24La troisième catégorie se compose des pays qui sont parvenus à remplacer la logique institutionnelle corrompue par une logique éthique, c’est-à-dire qui ont entrepris des réformes anticorruption efficaces. Tandis que la logique institutionnelle corrompue l’emportait autrefois, c’est la logique éthique qui l’emporte à présent. Qu’est-ce qui explique leur succès, en particulier par rapport à la deuxième catégorie ? Quel est le juste dosage de politiques, de pratiques et d’acteurs qui a permis de contenir ainsi les risques pour l’intégrité et, partant, d’assurer une intégrité élevée ? Hong Kong est un exemple typique de pays dans cette catégorie.
25La quatrième catégorie éventuelle se compose des gouvernements qui présentent globalement une logique éthique prédominante dans la société au sens large, mais des lacunes dans le système de limitation des risques, qui donnent lieu à des crises éthiques occasionnelles. Ces crises déclenchent quant à elles la mise en œuvre de nouvelles mesures. Le Royaume-Uni, les Pays-Bas, mais aussi des villes comme Amsterdam, New York et Anvers, sont quelques exemples appartenant à cette catégorie. Cette catégorie se situe, sur le plan conceptuel, entre la première et la troisième. La logique institutionnelle éthique est relativement stable, favorisée qu’elle est par des valeurs sociétales en faveur de l’intégrité, mais elle n’est pas aussi influente et dominante que dans la première catégorie. Par conséquent, les agents peuvent être tentés de commettre des violations de l’intégrité lorsque les risques ne sont pas suffisamment contenus. Lorsqu’un vaste scandale éclate et fait apparaître la mauvaise conduite (d’un grand nombre) d’agents, le public va exiger des règles plus strictes, car les gens sont favorables à une meilleure gestion des risques. Citons par exemple le scandale des dépenses au Royaume-Uni en 2009, mais aussi le scandale dit du « cash-for-questions » au milieu des années 90. Compte tenu de la logique éthique bien présente dans la société, la bonne mise en œuvre de ces nouvelles mesures sera vraisemblablement plus facile à assurer que dans le cas de la catégorie no 3, où la logique de corruption était bien établie au début du processus de réforme anticorruption. Comme pour la catégorie no 3, la question est de déterminer le juste dosage de politiques et de pratiques qui s’impose pour parvenir à limiter les risques pour l’intégrité et renforcer l’intégrité, même s’il est probable que, compte tenu des situations de départ variables, le dosage approprié sera parfois différent.

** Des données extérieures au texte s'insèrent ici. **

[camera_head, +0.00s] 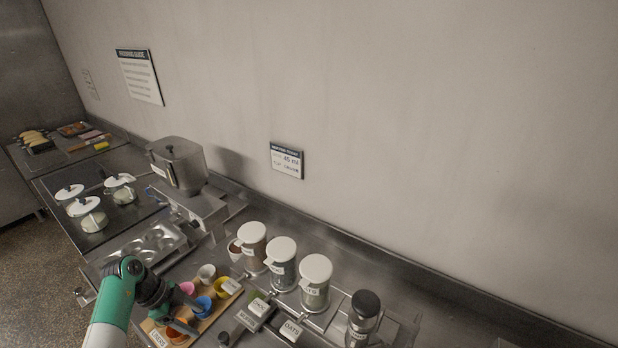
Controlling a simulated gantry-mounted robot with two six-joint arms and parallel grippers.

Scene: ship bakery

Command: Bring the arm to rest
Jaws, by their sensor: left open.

26La première condition est par conséquent la suivante :
- Absence de logique institutionnelle corrompue dans la société au sens large, c.-à-d. absence de valeurs sociétales qui favorisent activement la corruption.
ii – Conditions de réforme
27Comme indiqué plus haut, les nouvelles politiques et pratiques ne sont généralement introduites qu’à la suite de changements dans l’environnement. De nouvelles mesures en faveur de l’intégrité ou de la lutte contre la corruption sont souvent introduites dans le cadre des réformes anticorruption à la suite d’un événement déclencheur externe, comme une crise éthique majeure (par ex., Huberts et al., 2008a ; Maesschalck, 2002) ou une pression externe, par ex., de la part de la Banque mondiale ou de l’Union européenne (UE). Les crises éthiques majeures sont souvent déclenchées par la dénonciation par les médias de la mauvaise conduite éthique (d’un grand nombre) d’agents. Citons, par exemple, le scandale des dépenses de 2009 au Royaume-Uni, qui concernait les députés au Parlement. Pour que cela soit possible, les médias doivent être libres et indépendants (Pope, 2000). Dans certains pays, des groupes d’action civique collaborent avec les médias pour enquêter sur ces violations de l’intégrité et les dénoncer, et faire ainsi campagne pour une réforme anticorruption.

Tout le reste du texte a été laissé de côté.